**What to do:** Write out all of the entries that follow, word for word, but skip the pictures.

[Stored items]
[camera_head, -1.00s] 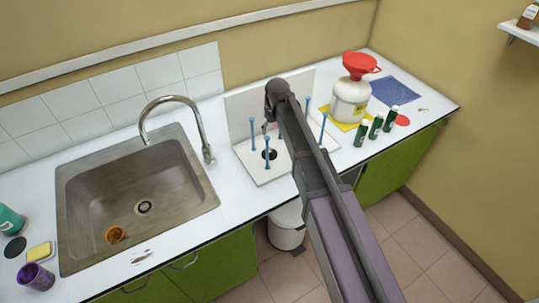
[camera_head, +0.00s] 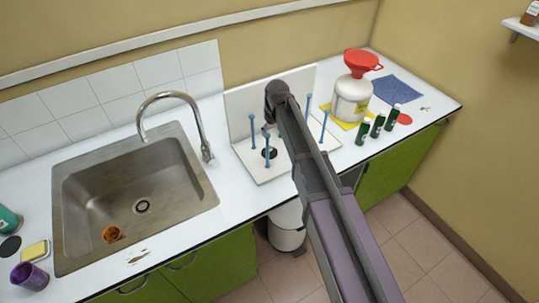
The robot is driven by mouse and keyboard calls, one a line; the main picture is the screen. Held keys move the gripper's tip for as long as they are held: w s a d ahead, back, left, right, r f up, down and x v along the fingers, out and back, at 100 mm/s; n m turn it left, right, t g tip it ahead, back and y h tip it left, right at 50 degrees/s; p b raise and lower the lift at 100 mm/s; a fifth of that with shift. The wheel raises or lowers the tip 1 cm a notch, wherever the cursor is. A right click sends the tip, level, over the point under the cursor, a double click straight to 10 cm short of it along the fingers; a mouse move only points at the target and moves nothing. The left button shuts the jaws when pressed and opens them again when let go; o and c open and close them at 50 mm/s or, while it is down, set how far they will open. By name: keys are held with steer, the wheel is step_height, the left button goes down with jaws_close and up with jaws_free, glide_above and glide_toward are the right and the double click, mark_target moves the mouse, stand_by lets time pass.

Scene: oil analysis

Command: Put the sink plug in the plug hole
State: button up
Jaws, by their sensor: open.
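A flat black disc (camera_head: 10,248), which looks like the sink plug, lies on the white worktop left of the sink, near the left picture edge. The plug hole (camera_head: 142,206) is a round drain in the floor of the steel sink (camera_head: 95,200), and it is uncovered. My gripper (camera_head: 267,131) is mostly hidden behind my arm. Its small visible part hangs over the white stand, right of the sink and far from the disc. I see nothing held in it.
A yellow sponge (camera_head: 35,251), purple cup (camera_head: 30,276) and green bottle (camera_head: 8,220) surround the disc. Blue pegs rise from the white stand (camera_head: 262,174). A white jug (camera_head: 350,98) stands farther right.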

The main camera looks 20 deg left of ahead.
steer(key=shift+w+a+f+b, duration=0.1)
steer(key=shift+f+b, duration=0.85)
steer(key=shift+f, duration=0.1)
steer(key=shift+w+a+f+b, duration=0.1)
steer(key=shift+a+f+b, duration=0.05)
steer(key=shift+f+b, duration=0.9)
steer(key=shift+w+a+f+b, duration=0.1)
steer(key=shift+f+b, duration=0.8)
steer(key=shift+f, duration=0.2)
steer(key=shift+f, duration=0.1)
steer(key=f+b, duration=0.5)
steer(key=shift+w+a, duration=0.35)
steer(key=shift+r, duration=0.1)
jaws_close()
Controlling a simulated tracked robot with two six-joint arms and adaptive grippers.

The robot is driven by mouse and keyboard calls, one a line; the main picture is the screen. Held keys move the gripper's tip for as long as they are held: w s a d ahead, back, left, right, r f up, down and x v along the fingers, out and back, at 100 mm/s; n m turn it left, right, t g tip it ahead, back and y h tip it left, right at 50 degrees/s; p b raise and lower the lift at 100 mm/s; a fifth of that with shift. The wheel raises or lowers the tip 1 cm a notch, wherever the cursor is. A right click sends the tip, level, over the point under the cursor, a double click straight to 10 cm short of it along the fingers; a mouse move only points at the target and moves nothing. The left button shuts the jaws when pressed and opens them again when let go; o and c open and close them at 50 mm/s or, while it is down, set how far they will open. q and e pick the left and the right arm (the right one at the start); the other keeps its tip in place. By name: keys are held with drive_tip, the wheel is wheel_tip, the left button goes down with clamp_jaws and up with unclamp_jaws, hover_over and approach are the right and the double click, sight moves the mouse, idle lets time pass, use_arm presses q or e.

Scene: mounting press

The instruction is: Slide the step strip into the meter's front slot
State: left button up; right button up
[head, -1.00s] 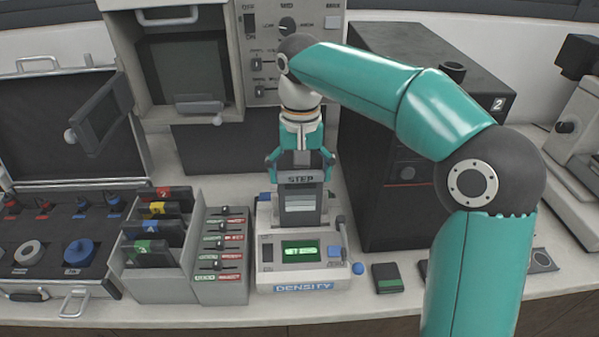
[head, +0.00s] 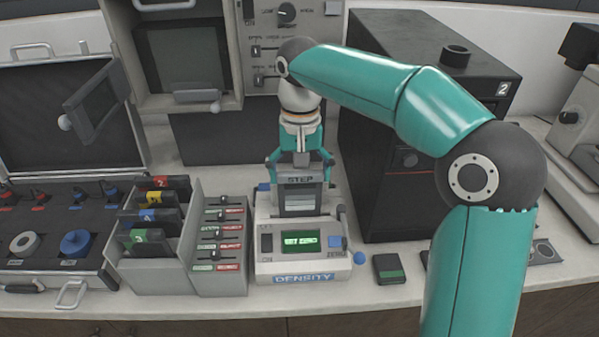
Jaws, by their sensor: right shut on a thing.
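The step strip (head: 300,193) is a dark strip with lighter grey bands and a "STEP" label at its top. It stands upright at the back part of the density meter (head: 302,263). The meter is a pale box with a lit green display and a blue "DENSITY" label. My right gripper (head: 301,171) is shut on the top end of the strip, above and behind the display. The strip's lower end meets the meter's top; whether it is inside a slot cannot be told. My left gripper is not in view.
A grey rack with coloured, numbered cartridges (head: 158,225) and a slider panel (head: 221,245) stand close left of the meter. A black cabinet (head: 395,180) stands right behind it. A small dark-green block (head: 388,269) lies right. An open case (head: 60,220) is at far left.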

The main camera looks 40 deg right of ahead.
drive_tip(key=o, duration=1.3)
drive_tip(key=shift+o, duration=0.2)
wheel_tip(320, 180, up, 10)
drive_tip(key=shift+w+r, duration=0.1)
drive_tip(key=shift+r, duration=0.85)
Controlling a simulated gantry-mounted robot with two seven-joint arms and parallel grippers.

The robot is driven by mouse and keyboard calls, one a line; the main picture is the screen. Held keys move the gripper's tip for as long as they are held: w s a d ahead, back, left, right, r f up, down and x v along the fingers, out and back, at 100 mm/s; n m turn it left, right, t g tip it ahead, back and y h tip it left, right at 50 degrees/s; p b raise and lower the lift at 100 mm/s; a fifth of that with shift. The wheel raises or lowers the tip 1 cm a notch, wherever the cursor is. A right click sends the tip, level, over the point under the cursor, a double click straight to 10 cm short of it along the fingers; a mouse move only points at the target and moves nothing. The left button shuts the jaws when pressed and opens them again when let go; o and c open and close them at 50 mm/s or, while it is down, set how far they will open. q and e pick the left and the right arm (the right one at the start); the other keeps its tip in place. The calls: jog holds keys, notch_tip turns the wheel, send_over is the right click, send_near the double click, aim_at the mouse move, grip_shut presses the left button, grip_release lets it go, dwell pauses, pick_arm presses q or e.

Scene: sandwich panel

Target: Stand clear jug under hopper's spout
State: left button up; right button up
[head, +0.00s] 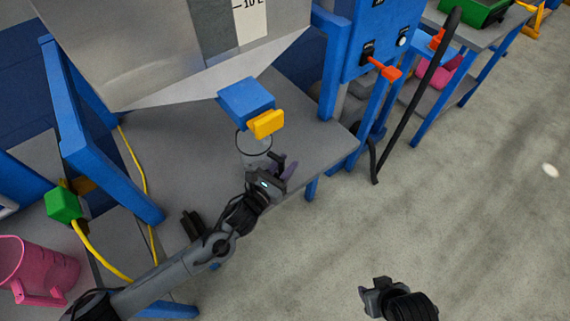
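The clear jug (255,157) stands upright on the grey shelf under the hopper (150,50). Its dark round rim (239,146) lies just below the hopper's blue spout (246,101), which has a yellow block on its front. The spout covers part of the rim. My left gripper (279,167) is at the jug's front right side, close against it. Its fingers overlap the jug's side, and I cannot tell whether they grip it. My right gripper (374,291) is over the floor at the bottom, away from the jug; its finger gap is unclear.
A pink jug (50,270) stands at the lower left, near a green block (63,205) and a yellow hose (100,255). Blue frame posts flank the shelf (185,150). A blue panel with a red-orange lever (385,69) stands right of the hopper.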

**Result of the task:**
[camera_head, -1.00s] 
[camera_head, +0.00s] 
The robot is driven by mouse and keyboard calls, one a line; the main picture is the screen. Held keys move the gripper's tip for as long as they are held: w s a d ahead, back, left, right, r f up, down and x v along the fingers, out and back, at 100 mm/s; n m turn it left, right, t g tip it ahead, back and y h tip it left, right at 50 degrees/s; p b raise and lower the lift at 100 mm/s; a fifth of that with shift. The wheel raises or lowers the tip 1 cm a notch, wherever the cursor is. A right click sends the tip, level, over the point under the cursor, a double click straight to 10 cm short of it along the fingers; a mouse move only points at the target and moves nothing. The left button shuts the jaws when pressed and opens them again when let go; o and c open and close them at 50 mm/s or, while it is down, set how far they will open. By name: keys are held with steer, the wheel is step_height, the left button goes down with jaws_close and up with jaws_free, glide_above and glide_toward are the right and the double click, mark_target moves the mouse, stand_by lets time pass.

Scene: oil analysis

Command: Put the sink plug in the plug hole
State: button up
Jaws, by their sensor: open.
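A flat black disc (camera_head: 10,248), which looks like the sink plug, lies on the white worktop left of the sink, near the left picture edge. The plug hole (camera_head: 142,206) is a round drain in the floor of the steel sink (camera_head: 95,200), and it is uncovered. My gripper (camera_head: 267,131) is mostly hidden behind my arm. Its small visible part hangs over the white stand, right of the sink and far from the disc. I see nothing held in it.
A yellow sponge (camera_head: 35,251), purple cup (camera_head: 30,276) and green bottle (camera_head: 8,220) surround the disc. Blue pegs rise from the white stand (camera_head: 262,174). A white jug (camera_head: 350,98) stands farther right.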

The main camera looks 20 deg left of ahead.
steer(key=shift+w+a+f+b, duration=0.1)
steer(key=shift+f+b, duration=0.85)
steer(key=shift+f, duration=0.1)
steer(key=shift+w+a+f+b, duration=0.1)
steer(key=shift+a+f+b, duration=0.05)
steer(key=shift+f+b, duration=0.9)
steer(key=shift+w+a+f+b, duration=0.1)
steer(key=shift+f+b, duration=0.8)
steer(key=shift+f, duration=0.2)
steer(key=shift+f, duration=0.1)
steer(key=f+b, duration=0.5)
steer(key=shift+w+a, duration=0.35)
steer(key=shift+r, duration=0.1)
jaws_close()
Controlling a simulated tracked robot with two six-joint arms and adaptive grippers.

The robot is driven by mouse and keyboard calls, one a line; the main picture is the screen. Held keys move the gripper's tip for as long as they are held: w s a d ahead, back, left, right, r f up, down and x v along the fingers, out and back, at 100 mm/s; n m turn it left, right, t g tip it ahead, back and y h tip it left, right at 50 degrees/s; p b raise and lower the lift at 100 mm/s; a fifth of that with shift. The wheel raises or lowers the tip 1 cm a notch, wherever the cursor is. A right click sends the tip, level, over the point under the cursor, a double click straight to 10 cm short of it along the fingers; a mouse move only points at the target and moves nothing. The left button shuts the jaws when pressed and opens them again when let go; o and c open and close them at 50 mm/s or, while it is down, set how far they will open. q and e pick the left and the right arm (the right one at the start); the other keeps its tip in place. By name: keys are held with drive_tip, the wheel is wheel_tip, the left button goes down with clamp_jaws and up with unclamp_jaws, hover_over and approach are the right and the double click, sight moves the mouse, idle lets time pass, use_arm presses q or e.

Scene: mounting press

The instruction is: Slide the step strip into the meter's front slot
State: left button up; right button up
[head, -1.00s] 
[head, +0.00s] 
Jaws, by their sensor: right shut on a thing.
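The step strip (head: 300,193) is a dark strip with lighter grey bands and a "STEP" label at its top. It stands upright at the back part of the density meter (head: 302,263). The meter is a pale box with a lit green display and a blue "DENSITY" label. My right gripper (head: 301,171) is shut on the top end of the strip, above and behind the display. The strip's lower end meets the meter's top; whether it is inside a slot cannot be told. My left gripper is not in view.
A grey rack with coloured, numbered cartridges (head: 158,225) and a slider panel (head: 221,245) stand close left of the meter. A black cabinet (head: 395,180) stands right behind it. A small dark-green block (head: 388,269) lies right. An open case (head: 60,220) is at far left.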

The main camera looks 40 deg right of ahead.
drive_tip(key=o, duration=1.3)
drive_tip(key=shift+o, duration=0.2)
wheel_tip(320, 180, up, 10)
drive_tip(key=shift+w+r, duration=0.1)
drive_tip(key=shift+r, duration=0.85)
Controlling a simulated gantry-mounted robot with two seven-joint arms and parallel grippers.

The robot is driven by mouse and keyboard calls, one a line; the main picture is the screen. Held keys move the gripper's tip for as long as they are held: w s a d ahead, back, left, right, r f up, down and x v along the fingers, out and back, at 100 mm/s; n m turn it left, right, t g tip it ahead, back and y h tip it left, right at 50 degrees/s; p b raise and lower the lift at 100 mm/s; a fifth of that with shift. The wheel raises or lowers the tip 1 cm a notch, wherever the cursor is. A right click sends the tip, level, over the point under the cursor, a double click straight to 10 cm short of it along the fingers; a mouse move only points at the target and moves nothing. The left button shuts the jaws when pressed and opens them again when let go; o and c open and close them at 50 mm/s or, while it is down, set how far they will open. q and e pick the left and the right arm (the right one at the start); the other keeps its tip in place. The calls: jog holds keys, notch_tip turns the wheel, send_over is the right click, send_near the double click, aim_at the mouse move, grip_shut presses the left button, grip_release lets it go, dwell pauses, pick_arm presses q or e.

Scene: sandwich panel

Target: Stand clear jug under hopper's spout
State: left button up; right button up
[head, +0.00s] 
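The clear jug (255,157) stands upright on the grey shelf under the hopper (150,50). Its dark round rim (239,146) lies just below the hopper's blue spout (246,101), which has a yellow block on its front. The spout covers part of the rim. My left gripper (279,167) is at the jug's front right side, close against it. Its fingers overlap the jug's side, and I cannot tell whether they grip it. My right gripper (374,291) is over the floor at the bottom, away from the jug; its finger gap is unclear.
A pink jug (50,270) stands at the lower left, near a green block (63,205) and a yellow hose (100,255). Blue frame posts flank the shelf (185,150). A blue panel with a red-orange lever (385,69) stands right of the hopper.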

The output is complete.